[Robot episode data]

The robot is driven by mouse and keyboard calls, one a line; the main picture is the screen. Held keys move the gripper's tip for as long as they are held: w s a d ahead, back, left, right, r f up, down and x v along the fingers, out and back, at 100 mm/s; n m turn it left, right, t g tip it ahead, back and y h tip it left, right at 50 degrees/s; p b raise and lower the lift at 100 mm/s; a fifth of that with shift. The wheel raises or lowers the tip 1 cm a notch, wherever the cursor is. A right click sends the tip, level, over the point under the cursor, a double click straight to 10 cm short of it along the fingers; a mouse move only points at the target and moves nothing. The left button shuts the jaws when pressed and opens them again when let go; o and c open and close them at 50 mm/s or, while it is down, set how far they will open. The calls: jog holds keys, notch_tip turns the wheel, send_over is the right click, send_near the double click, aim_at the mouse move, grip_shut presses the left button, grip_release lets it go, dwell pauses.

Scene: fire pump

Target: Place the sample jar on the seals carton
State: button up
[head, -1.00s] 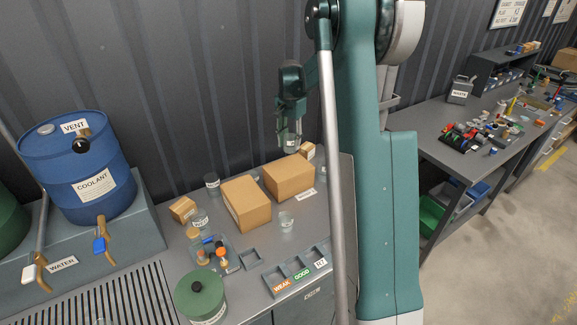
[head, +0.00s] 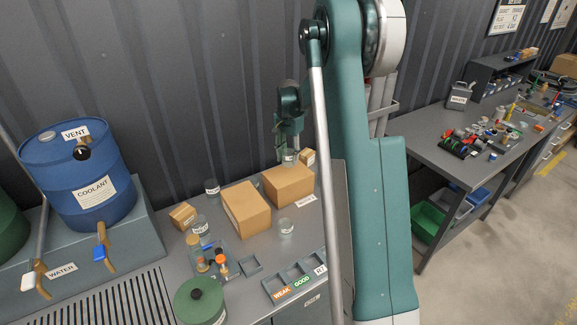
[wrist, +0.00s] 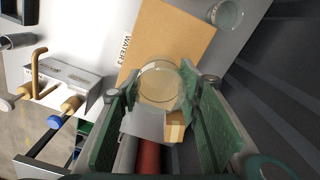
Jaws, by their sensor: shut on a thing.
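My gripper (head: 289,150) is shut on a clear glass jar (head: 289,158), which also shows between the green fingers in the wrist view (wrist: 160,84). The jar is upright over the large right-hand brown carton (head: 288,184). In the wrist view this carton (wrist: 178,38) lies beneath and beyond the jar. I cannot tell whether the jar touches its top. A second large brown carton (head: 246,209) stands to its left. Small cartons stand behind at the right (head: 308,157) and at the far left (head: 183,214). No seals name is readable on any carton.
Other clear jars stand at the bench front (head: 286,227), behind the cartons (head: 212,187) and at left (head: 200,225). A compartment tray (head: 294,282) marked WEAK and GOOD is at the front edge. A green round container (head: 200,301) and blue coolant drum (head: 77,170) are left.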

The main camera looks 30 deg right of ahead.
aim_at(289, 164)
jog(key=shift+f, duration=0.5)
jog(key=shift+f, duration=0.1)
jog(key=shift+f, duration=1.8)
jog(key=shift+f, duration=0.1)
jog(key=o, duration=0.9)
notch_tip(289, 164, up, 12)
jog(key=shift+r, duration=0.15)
...
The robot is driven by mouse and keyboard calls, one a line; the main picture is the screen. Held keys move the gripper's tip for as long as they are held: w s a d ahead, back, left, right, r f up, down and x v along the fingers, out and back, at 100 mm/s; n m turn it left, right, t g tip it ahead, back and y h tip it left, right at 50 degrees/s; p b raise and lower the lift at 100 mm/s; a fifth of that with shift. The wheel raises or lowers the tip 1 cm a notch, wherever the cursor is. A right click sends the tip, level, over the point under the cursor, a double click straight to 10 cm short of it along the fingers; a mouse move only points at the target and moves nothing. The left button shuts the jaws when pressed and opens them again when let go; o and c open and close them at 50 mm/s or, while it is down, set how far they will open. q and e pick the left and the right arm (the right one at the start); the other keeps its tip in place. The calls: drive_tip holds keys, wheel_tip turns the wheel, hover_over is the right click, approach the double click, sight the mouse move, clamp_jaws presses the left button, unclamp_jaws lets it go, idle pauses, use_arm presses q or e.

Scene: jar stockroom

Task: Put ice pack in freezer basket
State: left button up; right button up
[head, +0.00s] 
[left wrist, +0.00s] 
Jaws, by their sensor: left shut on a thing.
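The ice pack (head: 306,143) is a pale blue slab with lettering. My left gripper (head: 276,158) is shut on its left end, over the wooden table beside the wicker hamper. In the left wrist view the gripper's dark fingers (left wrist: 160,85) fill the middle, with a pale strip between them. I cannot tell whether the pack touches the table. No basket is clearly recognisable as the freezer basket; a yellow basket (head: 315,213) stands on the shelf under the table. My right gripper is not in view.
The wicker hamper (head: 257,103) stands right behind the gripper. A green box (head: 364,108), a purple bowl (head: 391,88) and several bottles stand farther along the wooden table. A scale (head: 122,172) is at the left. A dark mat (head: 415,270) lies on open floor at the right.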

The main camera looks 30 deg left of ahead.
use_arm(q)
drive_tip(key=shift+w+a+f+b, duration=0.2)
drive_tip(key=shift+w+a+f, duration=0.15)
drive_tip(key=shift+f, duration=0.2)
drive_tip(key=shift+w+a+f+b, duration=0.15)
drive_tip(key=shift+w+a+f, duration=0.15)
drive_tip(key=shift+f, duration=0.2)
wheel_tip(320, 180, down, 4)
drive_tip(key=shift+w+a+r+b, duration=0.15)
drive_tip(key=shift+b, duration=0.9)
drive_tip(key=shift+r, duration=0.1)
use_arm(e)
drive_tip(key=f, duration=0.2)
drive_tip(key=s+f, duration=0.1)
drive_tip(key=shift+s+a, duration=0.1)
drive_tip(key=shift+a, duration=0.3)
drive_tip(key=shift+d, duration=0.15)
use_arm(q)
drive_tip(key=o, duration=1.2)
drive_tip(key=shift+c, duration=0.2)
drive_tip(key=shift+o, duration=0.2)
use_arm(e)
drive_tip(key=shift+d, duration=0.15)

◆ TASK DETAILS: Copy out each line of the listing that holds "Scene".

◆ TASK RESULT:
Scene: fire pump
Scene: jar stockroom

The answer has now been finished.